Willie is a lay member of the Episcopal Church in the United States, a former member of its Executive Council and is a past vice president of the House of Deputies, one of two houses, with the House of Bishops, that makes up the General Convention of the Episcopal Church in the United States of America. Willie was the first African-American elected as Vice-President of the House of Deputies (1970. Although a lay member of this religious association, he was invited to deliver the ordination sermon at an irregular service held in Philadelphia, Pennsylvania at the Church of the Advocate, July 29, 1974 in which the first eleven women were ordained as priests in this denomination. Some members of the Episcopal Church were reluctant to acknowledge the priesthood of women, and the ordination was disputed. Meeting in emergency session in Chicago, the House of Bishops invalidated the ordination by a vote of 128 to 9 because the four officiating bishops had "not fulfilled constitutional and canonical requirements." Willie then resigned August 18, 1974 his elected office of vice-president, in protest at the Bishops' failure to uphold the ordination and accord women equal rights. Ms. Magazine designated him a male hero in its tenth anniversary issue (1982). He and forty other men were honored for taking courageous action in behalf of women.

Awards

In 2004 Willie received the American Sociological Association's William Foote Whyte Distinguished Career Award; in 2005 he was co-recipient with Charles Tilly of the ASA's W.E.B. DuBois Career of Distinguished Scholarship Award.
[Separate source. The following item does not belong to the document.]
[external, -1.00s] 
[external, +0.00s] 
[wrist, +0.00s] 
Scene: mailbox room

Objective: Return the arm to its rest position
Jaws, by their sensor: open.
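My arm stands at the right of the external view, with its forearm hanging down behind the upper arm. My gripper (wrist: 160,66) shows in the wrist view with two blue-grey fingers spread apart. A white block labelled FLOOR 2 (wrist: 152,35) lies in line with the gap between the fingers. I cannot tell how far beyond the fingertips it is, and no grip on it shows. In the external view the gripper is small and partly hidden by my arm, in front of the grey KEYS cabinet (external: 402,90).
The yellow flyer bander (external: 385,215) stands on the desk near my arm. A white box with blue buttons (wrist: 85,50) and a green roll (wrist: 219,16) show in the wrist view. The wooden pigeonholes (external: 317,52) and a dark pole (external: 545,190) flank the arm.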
He had previously received in 1994 the ASA's DuBois-Johnson-Frazier Award. In February 2006 Willie received the Eastern Sociological Society Merit Award, the highest award it can bestow on members.

A number of colleges and universities have conferred honorary doctoral degrees upon Willie including Syracuse University, 1992; Haverford College,2000; Episcopal Divinity School, 2004; Emerson College, 2008, and most recently Morgan State University, 2013. In June 2000 Syracuse University awarded Willie its George Arents Pioneer Medal, the highest alumni honor the University can bestow. In 2013 the Eastern Sociological Society established an annual award in Dr. Willie's name to be given to a minority graduate student who demonstrates exceptional scholarly promise, "in recognition of Willie's work on racial and ethnic minorities, his support of minority graduate students, and his invaluable contributions to ESS."